Il Piano Nazionale Scuola Digitale (PNSD) rappresenta certamente un tentativo organico, con le sue numerose azioni (35), di recuperare il ritardo (digital divide) che il nostro paese ha accumulato nei confronti degli altri partner non solo europei, attraverso un deciso investimento nel mondo della scuola. Non sono mancati, a partire dall’avvio del Piano (DM 851/2015), i momenti di confronto e verifica sullo stato di attuazione del PNSD, a partire da quello tenutosi recentemente a Roma (luglio 2017) (cfr. Nanni, 53). Diffusione della banda larga (solo il 47% delle scuole dichiara di fruire di buone connessioni), infrastrutture nelle scuole e nelle classi (il 56% delle aule sono cablate), progetti di formazione, innovazione didattica, individuazione di hub regionali (istituzioni scolastiche ad elevata tecnologia) per la consulenza e il supporto alle scuole sono alcune delle azioni che si vorrebbero intensificare nei prossimi mesi. I problemi da affrontare sono numerosi, sia di natura tecnologica, ma soprattutto di natura culturale e didattica e di risorse umane. Si dovranno certamente migliorare i livelli di assistenza tecnica alle scuole, ma anche incentivare il ricorso al BYOD (superando qualche resistenza all’uso dei dispositivi personali degli allievi), rendere più incisive le Indicazioni metodologiche, definendo un vero e proprio curricolo verticale in materia digitale.
In questo scenario è stata importante la figura dell’animatore digitale, soprattutto quando ha saputo coagulare attorno al suo team energie, disponibilità, motivazioni (cfr. Biancato, 44). In effetti la formazione al digitale richiede un decisivo cambio di impostazione: da una successione di lezioni o corsi più o meno ben fatti occorre passare ad una funzione di accompagnamento sul campo, per mettere i colleghi nelle condizioni di sperimentare le innovazioni con sicurezza e fiducia. I campi ove l’azione degli animatori potrebbe rivelarsi decisiva sono molteplici: dall’allestimento di nuovi ambienti di apprendimento all’ampliamento degli spazi laboratoriali, biblioteche; dalla formazione di gruppi di colleghi al supporto ai processi di digitalizzazione (aule virtuali, registri elettronici, risorse digitali); dalla promozione della ricerca didattica (coding, making, robotica) alla diffusione di buone pratiche ed ai collegamenti con le realtà esterne (cfr. Baldascino, 45).

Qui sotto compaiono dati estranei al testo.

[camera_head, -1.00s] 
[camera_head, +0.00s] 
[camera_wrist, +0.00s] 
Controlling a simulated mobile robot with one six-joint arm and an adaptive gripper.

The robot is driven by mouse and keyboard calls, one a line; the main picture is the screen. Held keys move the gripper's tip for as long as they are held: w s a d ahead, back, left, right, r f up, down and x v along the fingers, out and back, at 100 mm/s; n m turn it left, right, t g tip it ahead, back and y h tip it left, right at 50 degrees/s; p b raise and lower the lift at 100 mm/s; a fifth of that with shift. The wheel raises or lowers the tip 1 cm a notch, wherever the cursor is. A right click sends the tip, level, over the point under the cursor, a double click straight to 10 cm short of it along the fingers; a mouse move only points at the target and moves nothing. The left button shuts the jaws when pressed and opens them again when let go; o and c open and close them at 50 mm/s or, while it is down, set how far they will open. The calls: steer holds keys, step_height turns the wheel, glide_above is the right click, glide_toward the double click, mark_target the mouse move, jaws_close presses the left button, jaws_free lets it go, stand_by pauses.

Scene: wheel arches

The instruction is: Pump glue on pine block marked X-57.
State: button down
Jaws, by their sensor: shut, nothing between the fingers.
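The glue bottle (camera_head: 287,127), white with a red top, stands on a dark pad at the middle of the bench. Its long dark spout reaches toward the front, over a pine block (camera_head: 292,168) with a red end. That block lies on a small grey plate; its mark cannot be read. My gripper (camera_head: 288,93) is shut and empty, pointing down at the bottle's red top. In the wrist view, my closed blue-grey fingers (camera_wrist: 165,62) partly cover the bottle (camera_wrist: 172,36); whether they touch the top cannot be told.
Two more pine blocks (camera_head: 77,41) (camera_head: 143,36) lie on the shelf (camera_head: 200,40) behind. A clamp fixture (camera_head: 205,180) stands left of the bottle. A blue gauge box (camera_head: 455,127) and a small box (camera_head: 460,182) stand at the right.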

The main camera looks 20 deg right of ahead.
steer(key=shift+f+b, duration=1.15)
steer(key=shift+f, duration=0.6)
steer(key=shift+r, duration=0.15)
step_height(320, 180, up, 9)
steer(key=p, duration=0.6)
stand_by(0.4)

L’Agenda digitale è quindi serrata e si è recentemente arricchita anche di interventi su “cittadinanza digitale” e “creatività digitale” finanziati attraverso i bandi PON. Al di là delle perenni discussioni che eccepiscono sull’eccessiva enfasi data alla presenza delle nuove tecnologie nelle vicende formative, va ricordato che nelle comparazioni internazionali, purtroppo, il nostro paese rimane ancorato alle ultime posizioni (v. DESI: Digital Economy and Society Index)(cfr. Prontera, 35).
Il digitale non è una moda passeggera, ma è destinata a contrassegnare una vera e propria rivoluzione culturale e produttiva, come ci ricorda il paradigma di Industria 4.0. La scuola non può rimanere ai margini del cambiamento, anzi potrebbe addirittura fare da apripista alle innovazioni nel mondo dell’economia, fungendo da start up di nuove idee e prospettive, ad esempio con i “laboratori territoriali per l’occupabilità” (cfr. Monducci, 43).